Offshore gas developments in the 1980s and 1990s typically involved cooling, water removal and dehydration on a fixed platform. As the industry moved into deeper water, the flow assurance and processing challenges have greatly broadened; however, many highly preferred processing options, which have been available on topsides facilities, remain unavailable subsea. The result has been an over-reliance on glycol injection, with very significant, but often unrecognised, challenges and large cost implications. Despite being immersed in cool seawater, accurate control of hydrocarbon temperature subsea is not presently available. The dangers from excessive cooling, leading to wax and hydrate formation, mean that cooling without temperature control (passive cooling) is not acceptable. Accurate, temperature controlled, subsea cooling technology combined with separation opens up an entirely new category of flow assurance solutions and advanced subsea processing opportunities, with enormous potential benefits. FLNG pre-processing, deepwater hub developments and even dry single phase export are all possible. Combined with subsea compression, the requirement to bring gas to surface is eliminated completely. The avoidance of gas to surface and the huge facility sizes and cost this entails opens the way for dramatically lower cost gas developments, necessary for Australia to remain competitive in today’s world.

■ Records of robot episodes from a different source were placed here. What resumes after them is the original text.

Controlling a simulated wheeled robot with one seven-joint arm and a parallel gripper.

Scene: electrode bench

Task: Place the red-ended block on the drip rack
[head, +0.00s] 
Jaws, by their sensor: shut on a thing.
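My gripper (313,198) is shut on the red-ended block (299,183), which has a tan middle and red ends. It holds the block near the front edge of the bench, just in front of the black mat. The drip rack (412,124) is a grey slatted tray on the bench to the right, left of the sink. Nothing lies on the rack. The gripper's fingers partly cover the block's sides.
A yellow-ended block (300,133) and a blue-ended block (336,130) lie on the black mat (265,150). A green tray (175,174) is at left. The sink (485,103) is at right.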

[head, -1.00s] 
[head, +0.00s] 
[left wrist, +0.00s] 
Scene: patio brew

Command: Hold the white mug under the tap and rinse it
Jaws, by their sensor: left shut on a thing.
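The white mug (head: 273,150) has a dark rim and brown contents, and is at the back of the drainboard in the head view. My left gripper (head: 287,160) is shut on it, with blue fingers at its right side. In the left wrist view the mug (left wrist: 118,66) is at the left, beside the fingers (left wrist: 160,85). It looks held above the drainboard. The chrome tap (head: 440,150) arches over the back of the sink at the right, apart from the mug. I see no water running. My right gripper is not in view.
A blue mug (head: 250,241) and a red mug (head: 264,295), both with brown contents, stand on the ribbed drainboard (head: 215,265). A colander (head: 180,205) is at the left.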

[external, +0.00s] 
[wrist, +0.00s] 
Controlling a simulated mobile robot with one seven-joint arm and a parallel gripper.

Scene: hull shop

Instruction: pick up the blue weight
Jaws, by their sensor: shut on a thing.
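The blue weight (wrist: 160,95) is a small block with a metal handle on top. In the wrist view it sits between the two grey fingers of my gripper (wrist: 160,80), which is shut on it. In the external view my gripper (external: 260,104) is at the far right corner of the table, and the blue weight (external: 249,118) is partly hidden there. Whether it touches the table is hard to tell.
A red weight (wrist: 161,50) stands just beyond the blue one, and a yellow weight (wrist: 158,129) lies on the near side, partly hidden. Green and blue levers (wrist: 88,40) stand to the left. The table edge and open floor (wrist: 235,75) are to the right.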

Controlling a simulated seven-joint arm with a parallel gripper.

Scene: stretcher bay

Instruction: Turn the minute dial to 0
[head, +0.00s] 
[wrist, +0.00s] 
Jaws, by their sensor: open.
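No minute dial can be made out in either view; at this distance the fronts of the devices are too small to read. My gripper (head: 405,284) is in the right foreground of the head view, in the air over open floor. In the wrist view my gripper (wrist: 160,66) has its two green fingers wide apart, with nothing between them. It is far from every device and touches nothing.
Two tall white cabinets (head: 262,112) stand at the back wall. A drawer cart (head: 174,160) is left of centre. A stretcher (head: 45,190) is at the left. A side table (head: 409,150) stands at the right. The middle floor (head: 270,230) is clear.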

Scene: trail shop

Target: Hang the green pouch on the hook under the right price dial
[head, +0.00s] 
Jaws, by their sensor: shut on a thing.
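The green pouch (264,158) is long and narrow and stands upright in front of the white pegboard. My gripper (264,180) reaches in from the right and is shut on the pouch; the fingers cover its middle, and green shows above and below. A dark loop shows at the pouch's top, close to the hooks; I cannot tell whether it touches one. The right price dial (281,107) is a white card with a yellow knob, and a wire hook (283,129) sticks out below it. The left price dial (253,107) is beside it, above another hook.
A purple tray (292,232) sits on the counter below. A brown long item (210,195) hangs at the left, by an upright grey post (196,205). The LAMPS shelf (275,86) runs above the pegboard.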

Richard has thirty years’ experience in the international oil and gas industry. He began his career in the mid-1980s with Esso-BHP on the Bass Strait Fields in Australia. After, he moved to the UK, where he worked for BP, BG, Brown & Root, and Granherne-KBR.

Richard returned to Australia in 2001 where he commenced work with Woodside.

In February 2011, Richard started his own consulting company, Rasmax Consultants, before joining Fluor in his present position as Front End Business Study Manager in September 2012.

Richard has been heavily involved in flow assurance from its beginning, working on flow assurance designs for the Kerr-McGee Gryphon FPSO in the early 1990s, and subsequently on the BP Cyrus subsea pipeline bundle tie-back to the BP Andrew platform. Richard played a significant role in establishing and maturing the flow assurance discipline at Woodside, and in 2004, he was appointed Woodside’s first flow assurance discipline coordinator. Together with WA-ERA, he organized one of the first flow assurance courses in Perth in 2004.

Richard has earned master degrees in chemical engineering and business.